PIF governor Yasir Al-Rumayyan has said such injections won’t happen again until government reserves have been replenished – a prospect far off given the government is spending all of its oil revenues on day-to-day expenses. Instead, debt like the latest bank loan is likely to become the PIF's biggest source of cash.
With two big loans now outstanding – the PIF took out its first, an US$11bn five-year facility, in 2018 – expectations are growing that the PIF could now turn to the bond market, a move that would force it to lift the veil of secrecy around its finances.

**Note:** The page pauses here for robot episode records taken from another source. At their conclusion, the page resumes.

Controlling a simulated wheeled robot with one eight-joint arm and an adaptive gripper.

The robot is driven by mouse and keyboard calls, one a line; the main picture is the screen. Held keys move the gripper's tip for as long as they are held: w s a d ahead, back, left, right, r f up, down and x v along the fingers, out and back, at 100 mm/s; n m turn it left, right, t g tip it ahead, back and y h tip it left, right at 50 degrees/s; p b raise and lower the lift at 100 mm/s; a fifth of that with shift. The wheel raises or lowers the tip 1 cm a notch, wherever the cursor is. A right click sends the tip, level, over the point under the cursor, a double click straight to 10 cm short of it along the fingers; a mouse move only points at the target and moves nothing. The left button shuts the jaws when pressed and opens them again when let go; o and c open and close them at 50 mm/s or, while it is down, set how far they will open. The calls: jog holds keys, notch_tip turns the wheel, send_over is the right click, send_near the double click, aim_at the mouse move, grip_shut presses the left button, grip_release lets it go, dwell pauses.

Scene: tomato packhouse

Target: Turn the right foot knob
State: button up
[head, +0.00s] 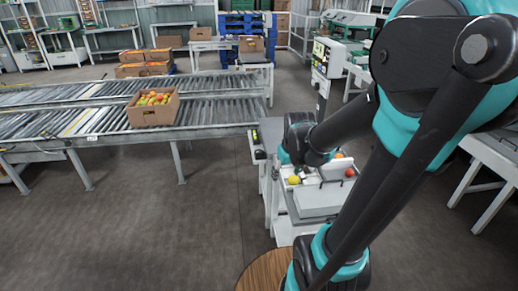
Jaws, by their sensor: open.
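A light grey, flat-topped device (318,202), perhaps a bench scale, stands on the small workstation at the centre right. No foot knob can be made out on it; its lower right side is hidden behind my arm. My gripper (298,170) is small and partly hidden by my wrist. It is over the far left part of the workstation, beyond the device and near a yellow tomato (293,180). Nothing shows held in it, and the fingers are hard to make out.
A control panel (321,58) stands beyond. A roller conveyor (60,125) with a cardboard box (154,110) of tomatoes runs at the left. The floor in front of the conveyor is clear.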

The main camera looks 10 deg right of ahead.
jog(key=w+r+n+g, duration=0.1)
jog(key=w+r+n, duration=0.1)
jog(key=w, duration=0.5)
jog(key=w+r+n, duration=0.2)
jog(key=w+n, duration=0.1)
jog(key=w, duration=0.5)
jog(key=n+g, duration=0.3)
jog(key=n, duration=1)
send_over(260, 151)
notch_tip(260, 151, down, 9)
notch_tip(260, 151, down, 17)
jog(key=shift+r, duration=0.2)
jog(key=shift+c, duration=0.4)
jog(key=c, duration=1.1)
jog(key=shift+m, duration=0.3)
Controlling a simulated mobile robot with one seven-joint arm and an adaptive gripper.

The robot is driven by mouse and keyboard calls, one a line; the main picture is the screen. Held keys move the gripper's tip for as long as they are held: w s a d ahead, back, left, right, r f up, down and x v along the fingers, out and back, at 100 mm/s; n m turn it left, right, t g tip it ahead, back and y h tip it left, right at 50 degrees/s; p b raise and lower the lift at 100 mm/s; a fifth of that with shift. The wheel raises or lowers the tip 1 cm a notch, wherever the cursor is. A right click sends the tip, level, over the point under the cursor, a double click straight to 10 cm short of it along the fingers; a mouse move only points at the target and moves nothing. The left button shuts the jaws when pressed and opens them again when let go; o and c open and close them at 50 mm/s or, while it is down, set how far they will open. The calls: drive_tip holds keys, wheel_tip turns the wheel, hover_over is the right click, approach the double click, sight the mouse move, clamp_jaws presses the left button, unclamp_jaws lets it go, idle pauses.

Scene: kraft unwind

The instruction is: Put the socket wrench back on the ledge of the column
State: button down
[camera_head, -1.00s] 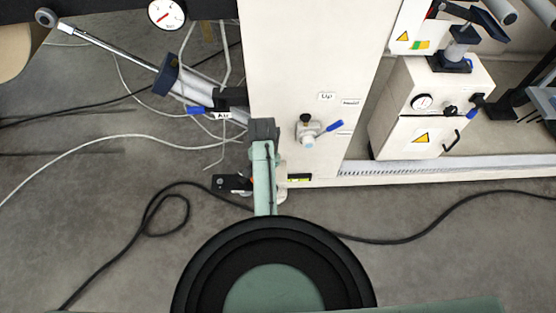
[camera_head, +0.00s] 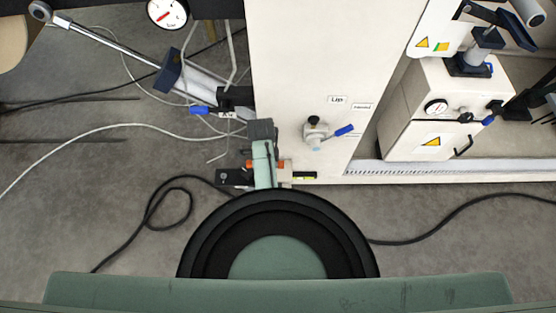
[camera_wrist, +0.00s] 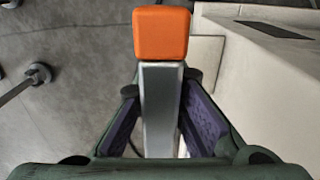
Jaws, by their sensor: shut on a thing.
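In the wrist view, my gripper (camera_wrist: 161,86) is shut on the socket wrench (camera_wrist: 160,100), a grey metal bar with an orange block-shaped end. The bar runs between the purple finger pads, and the orange end points away from me. In the head view, small orange patches (camera_head: 283,165) show beside my arm near the column's foot; my arm hides most of the gripper there. The white column (camera_head: 290,60) stands just beyond. A pale surface with a dark slot, perhaps the ledge (camera_wrist: 225,24), lies right of the wrench in the wrist view. Whether they touch is unclear.
A blue-handled valve (camera_head: 316,130) sticks out of the column's face. A chrome rod (camera_head: 105,46) slants at upper left. A white cabinet (camera_head: 430,125) stands at right. Black (camera_head: 152,205) and white (camera_head: 70,138) cables lie on the open grey floor.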

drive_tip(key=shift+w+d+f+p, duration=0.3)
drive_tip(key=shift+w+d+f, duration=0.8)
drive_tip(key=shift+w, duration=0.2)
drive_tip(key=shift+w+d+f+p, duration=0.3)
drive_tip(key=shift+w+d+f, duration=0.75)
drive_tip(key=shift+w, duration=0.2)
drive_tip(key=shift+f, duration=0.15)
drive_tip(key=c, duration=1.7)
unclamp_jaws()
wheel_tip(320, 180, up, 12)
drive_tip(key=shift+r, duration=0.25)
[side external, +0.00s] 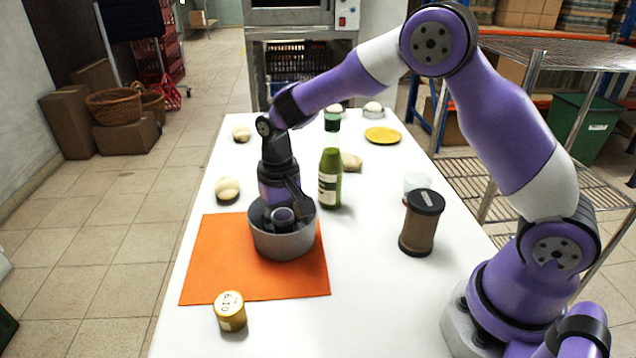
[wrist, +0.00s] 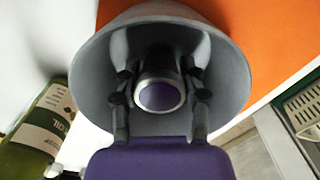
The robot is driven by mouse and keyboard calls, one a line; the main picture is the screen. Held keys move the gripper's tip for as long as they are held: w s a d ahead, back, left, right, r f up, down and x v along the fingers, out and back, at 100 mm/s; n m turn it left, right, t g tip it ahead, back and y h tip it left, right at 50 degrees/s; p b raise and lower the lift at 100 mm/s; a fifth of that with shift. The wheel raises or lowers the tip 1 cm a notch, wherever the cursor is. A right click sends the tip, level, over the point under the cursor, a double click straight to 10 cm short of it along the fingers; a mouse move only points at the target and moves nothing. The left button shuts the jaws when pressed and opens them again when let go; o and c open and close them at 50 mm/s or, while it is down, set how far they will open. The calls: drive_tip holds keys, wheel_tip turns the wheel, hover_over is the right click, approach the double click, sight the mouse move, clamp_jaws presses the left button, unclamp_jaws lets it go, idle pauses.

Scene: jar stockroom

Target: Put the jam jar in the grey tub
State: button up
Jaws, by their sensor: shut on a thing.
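The grey tub (side external: 285,244) stands on the orange mat; its round wall (wrist: 232,85) fills much of the wrist view. My gripper (wrist: 160,80) points down inside the tub, its two dark fingers shut on a small round jar (wrist: 160,97) with a pale metallic rim and a purple top. I take this to be the jam jar; its top also shows within the tub rim in the side view (side external: 283,216). The jar's lower part is hidden, so I cannot tell whether it touches the tub floor.
The orange mat (side external: 215,265) lies under the tub. A gold-lidded jar (side external: 230,311) stands at the front. A green bottle (side external: 330,180) is close behind the tub. A dark-lidded brown jar (side external: 421,225), a clear glass and a yellow plate (side external: 382,135) are to the right. Buns lie along the left.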

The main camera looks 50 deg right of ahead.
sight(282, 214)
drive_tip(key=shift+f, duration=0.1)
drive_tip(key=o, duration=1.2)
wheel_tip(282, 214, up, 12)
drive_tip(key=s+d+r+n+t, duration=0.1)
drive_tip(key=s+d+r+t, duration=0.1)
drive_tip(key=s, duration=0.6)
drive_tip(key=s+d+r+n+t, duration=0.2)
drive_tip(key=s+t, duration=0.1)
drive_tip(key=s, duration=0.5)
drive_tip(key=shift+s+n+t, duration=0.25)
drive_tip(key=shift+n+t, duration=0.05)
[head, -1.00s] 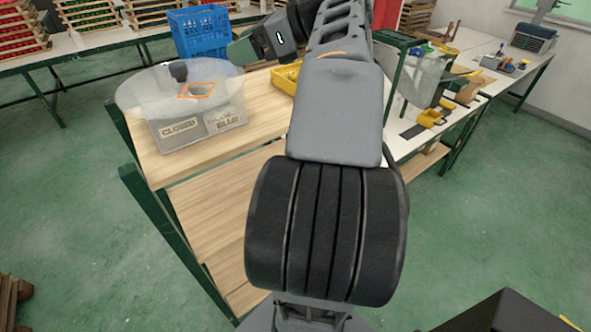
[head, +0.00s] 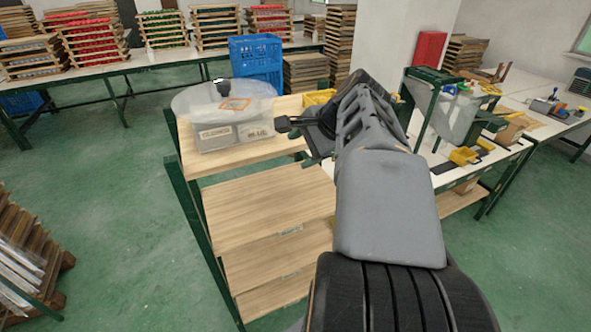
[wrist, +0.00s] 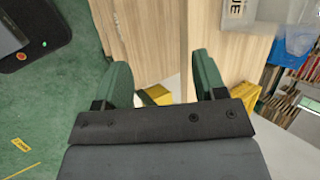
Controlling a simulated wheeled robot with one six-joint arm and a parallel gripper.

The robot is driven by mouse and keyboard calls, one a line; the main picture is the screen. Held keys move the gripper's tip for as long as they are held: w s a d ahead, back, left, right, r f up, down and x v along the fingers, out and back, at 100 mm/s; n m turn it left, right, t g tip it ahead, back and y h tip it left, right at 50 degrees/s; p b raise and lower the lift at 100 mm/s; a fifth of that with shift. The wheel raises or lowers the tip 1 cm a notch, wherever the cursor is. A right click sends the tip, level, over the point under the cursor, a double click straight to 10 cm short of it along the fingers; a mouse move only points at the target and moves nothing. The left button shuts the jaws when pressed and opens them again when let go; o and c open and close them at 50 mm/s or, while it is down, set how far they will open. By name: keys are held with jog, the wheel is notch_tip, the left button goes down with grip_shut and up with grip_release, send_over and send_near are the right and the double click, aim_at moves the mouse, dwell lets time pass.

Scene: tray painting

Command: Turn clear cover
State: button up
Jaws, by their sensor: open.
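The clear cover (head: 197,104) is a round, see-through lid with a dark knob and an orange-outlined square opening. It lies over a box (head: 215,136) with labelled compartments on the wooden shelf top. My gripper (head: 291,130) is right of the box and apart from it, near the right edge of the shelf top. In the wrist view my gripper (wrist: 162,85) has its two green fingers spread wide, with nothing between them. A part of the clear cover (wrist: 298,40) shows at that view's upper right. The arm hides part of the shelf's right side.
The wooden shelf (head: 262,205) has green posts. A blue crate (head: 256,60) stands behind it on a long table with stacked trays. A yellow bin (head: 318,97) is behind my gripper. A white table (head: 505,150) with tools is at right.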

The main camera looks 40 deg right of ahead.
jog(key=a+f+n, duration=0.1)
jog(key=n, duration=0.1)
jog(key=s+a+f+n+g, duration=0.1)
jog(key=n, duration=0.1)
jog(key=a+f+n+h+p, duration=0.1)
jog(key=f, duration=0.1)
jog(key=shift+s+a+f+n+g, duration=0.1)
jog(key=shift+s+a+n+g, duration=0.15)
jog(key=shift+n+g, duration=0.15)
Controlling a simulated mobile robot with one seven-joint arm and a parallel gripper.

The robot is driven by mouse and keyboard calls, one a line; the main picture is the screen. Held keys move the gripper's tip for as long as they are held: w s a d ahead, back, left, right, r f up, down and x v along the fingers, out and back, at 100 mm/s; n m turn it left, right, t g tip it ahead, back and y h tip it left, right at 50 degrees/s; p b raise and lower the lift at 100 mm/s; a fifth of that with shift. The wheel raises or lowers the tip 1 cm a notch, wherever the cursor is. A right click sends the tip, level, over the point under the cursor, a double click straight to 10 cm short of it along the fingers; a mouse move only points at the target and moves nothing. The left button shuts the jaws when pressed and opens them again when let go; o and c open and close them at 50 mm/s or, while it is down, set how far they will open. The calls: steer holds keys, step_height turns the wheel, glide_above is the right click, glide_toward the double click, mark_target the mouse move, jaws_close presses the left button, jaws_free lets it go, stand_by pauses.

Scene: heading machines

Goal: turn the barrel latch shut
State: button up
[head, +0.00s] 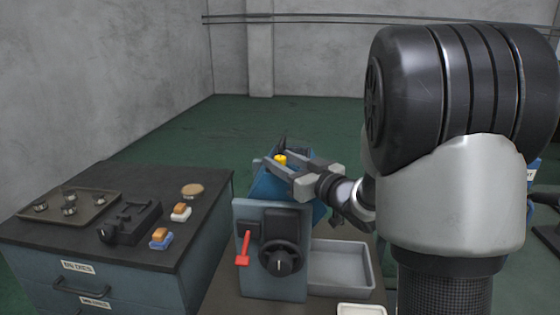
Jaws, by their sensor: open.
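A blue machine (264,188) stands at the front centre, with a tilted blue upper part behind an upright grey-blue front panel (245,214). A small yellow piece (280,160) shows on top of the upper part; I cannot tell for sure whether it belongs to the barrel latch. My gripper (277,163) reaches in from the right, with its grey fingers open and apart around the yellow piece. Whether they touch it is unclear. The panel carries a round black knob (282,259) and a red lever (243,249) hanging downward. The gripper hides part of the machine's top.
A grey bin (341,270) stands right of the panel. At left, a dark-topped cabinet (150,190) bears a tray (50,208) of metal parts, a black device (130,222), two brushes (161,240) and a round tan disc (192,190). My arm blocks the right side.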

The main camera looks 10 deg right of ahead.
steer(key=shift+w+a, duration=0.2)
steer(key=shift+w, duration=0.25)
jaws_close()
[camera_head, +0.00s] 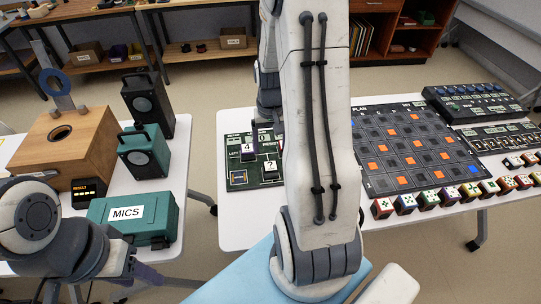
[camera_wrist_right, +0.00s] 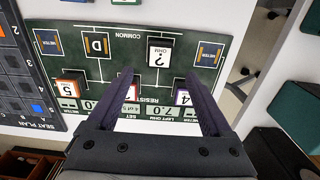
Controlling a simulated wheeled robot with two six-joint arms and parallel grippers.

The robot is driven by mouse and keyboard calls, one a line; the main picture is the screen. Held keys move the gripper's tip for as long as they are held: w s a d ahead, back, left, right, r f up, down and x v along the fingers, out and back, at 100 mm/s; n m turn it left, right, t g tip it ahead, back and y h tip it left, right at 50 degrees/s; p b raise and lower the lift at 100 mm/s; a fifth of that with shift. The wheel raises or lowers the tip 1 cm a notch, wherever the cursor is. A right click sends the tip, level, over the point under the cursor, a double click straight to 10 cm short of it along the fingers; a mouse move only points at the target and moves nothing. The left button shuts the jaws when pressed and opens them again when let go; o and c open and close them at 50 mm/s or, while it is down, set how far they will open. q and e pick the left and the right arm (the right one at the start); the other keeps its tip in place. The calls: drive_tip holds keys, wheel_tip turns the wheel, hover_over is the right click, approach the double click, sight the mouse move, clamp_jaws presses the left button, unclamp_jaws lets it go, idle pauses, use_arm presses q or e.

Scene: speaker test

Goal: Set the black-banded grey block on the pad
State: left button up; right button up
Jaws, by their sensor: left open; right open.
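A block marked "? OHM" (camera_wrist_right: 160,52), white-faced with black along its edge, stands on the dark green resistor board (camera_wrist_right: 125,45); it also shows in the head view (camera_head: 272,166). It seems to be the black-banded block; its grey is hard to confirm. Two outlined METER squares, left (camera_wrist_right: 47,42) and right (camera_wrist_right: 207,53), lie on the board; I cannot tell which is the pad. My right gripper (camera_wrist_right: 157,73) is open and empty above the board, its fingertips near this block; my arm mostly hides it in the head view. My left gripper (camera_head: 148,275) is open, low at left.
Other blocks on the board are D (camera_wrist_right: 97,44), orange-edged 5 (camera_wrist_right: 70,87) and purple-edged 4 (camera_wrist_right: 186,92). The seat-plan grid (camera_head: 410,150) and a row of coloured cubes (camera_head: 430,199) lie right. A green MICS case (camera_head: 134,220) and speakers stand on the left table.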

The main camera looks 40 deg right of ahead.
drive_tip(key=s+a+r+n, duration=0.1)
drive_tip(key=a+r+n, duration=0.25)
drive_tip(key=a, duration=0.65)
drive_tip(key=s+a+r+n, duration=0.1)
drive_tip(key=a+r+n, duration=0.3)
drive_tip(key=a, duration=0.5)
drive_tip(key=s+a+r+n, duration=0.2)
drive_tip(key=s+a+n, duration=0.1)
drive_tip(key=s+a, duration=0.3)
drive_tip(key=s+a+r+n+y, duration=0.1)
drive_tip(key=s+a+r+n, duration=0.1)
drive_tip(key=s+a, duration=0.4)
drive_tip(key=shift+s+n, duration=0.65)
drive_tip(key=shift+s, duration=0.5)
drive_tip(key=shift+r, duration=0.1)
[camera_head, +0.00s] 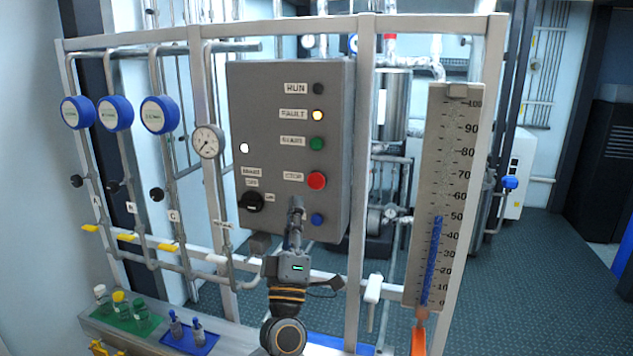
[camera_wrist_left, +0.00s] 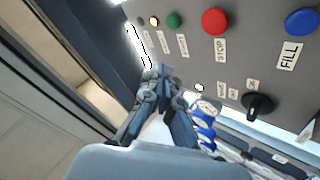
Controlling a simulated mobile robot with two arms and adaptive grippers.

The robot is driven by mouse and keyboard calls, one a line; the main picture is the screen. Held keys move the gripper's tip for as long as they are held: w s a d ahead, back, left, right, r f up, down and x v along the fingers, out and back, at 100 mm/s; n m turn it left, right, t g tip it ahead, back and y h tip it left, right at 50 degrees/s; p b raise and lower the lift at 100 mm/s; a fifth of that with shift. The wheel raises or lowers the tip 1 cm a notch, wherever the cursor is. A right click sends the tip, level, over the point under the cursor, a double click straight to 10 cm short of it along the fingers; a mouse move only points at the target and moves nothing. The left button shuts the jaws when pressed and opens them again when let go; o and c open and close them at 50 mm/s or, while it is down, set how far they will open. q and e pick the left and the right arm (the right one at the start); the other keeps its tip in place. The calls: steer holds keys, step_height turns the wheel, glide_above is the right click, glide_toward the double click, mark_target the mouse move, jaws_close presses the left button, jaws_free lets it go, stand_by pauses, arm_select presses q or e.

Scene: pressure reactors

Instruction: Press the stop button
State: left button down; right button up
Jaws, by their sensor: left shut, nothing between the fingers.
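The grey control panel (camera_head: 270,110) stands in the middle of the head view. The red stop button (camera_head: 316,181) is on its right side, beside the label reading STOP, below the green start button (camera_head: 316,144) and above a blue button (camera_head: 317,219). In the left wrist view the red stop button (camera_wrist_left: 215,21) is near the top, beside its STOP label. My left gripper (camera_head: 296,204) is shut and empty, in front of the panel's lower part, below the stop button. It also shows in the left wrist view (camera_wrist_left: 160,74). I cannot tell the gap to the panel. My right gripper is not in view.
A black rotary knob (camera_head: 251,201) is on the panel's lower left. A scale board (camera_head: 445,190) stands to the right on the frame. Three blue-rimmed gauges (camera_head: 115,113) are at left. Small bottles stand on a green tray (camera_head: 140,326) and a blue tray (camera_head: 188,342).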

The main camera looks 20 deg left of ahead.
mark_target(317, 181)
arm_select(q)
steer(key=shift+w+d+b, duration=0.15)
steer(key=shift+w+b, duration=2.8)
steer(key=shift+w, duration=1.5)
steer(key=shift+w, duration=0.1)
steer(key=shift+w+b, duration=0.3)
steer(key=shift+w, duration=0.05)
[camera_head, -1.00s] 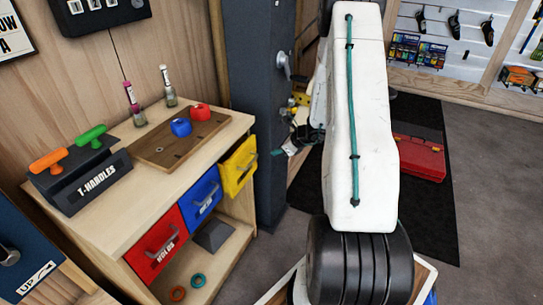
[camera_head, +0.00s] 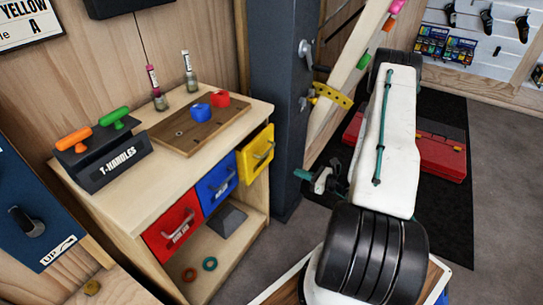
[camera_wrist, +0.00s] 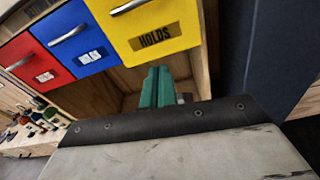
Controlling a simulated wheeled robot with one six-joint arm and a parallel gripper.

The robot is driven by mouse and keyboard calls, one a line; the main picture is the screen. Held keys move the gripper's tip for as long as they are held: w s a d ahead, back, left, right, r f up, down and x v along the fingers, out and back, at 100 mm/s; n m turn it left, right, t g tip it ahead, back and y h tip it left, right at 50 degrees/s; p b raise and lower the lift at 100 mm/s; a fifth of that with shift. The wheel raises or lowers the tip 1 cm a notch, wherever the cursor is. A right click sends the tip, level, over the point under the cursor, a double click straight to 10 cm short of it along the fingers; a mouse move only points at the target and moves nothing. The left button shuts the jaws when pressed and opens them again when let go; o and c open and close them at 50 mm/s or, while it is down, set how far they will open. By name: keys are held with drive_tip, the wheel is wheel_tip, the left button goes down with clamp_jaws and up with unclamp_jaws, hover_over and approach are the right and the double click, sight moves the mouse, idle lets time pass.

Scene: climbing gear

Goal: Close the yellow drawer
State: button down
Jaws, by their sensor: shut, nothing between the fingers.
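The yellow drawer (camera_head: 257,153) is at the right end of a row of three in the wooden cabinet. Its front looks about level with the blue and red fronts; I cannot tell whether a small gap is left. In the wrist view the yellow front (camera_wrist: 150,28) fills the top middle, with a metal handle and a HOLDS label. My gripper (camera_head: 303,175) is to the right of the drawer and apart from it. Its teal fingers (camera_wrist: 156,88) are together and empty, appearing below the yellow front, against the cabinet's open lower shelf.
The blue drawer (camera_head: 216,184) and red drawer (camera_head: 172,227) sit left of the yellow one. A dark post (camera_head: 286,110) stands close to the cabinet's right side. A wooden tray (camera_head: 190,133) and T-handles block (camera_head: 102,164) are on top. A red toolbox (camera_head: 440,160) lies on the mat behind my arm.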

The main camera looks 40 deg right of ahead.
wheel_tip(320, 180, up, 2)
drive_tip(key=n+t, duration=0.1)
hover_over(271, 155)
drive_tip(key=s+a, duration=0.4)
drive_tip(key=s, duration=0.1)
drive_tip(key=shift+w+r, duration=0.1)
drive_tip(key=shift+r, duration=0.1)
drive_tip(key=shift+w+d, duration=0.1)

“When it comes to loans, it's more about relationships with banks and giving them assurances – so disclosures don't need to go out in the open,” said Saliba. “But if they're looking to tap the bond market – and they could – they will have to open up their books for sure.”
A recent hire by the PIF certainly points in that direction. Fahad Al-Saif joined the fund in January as head of corporate finance. He was the man who set up Saudi's sovereign debt management office, paving the way for the country's successful bond programme.
The PIF was meant to get a US$100bn windfall from the IPO of Saudi oil giant Aramco. When that got delayed, it took out the US$11bn five-year bank loan to tide it over. The listing eventually raised just US$29bn.
To fill the shortfall, in 2018 the PIF decided to sell a stake it owned in chemicals giant Sabic to Aramco for US$69bn. It is still waiting to be paid. With Aramco having to maintain its dividends to help balance the government’s books, it won't fully pay for Sabic until 2028.
Big shift
A bond deal would require a big shift. Until now, the PIF has never given a breakdown of the US$400bn of assets it has under management. Just under US$96bn of shareholdings have been declared under compulsory reporting requirements – in Saudi Telecom, National Commercial Bank, Uber and Carnival.
It has also invested US$45bn in SoftBank’s Vision Fund, which lost US$18bn last year, and has announced joint ventures with Blackstone, Russia and France – but details are thin. The rest of the US$400bn is believed to be invested in privately held Saudi companies.
“There is not a lot of info given to banks,” said one banker involved in the latest loan. “PIF is like a sovereign and like any sovereign it can be difficult. They have to be very careful what they disclose to banks – especially in Saudi where a lot is very confidential.”
But while banks are willing to turn a blind eye in the hope that cosying up to the PIF will lead to other work in Saudi, bond investors may be more demanding. Apart from the lack of disclosure, there are also concerns about due diligence at the fund and how the PIF spends its money.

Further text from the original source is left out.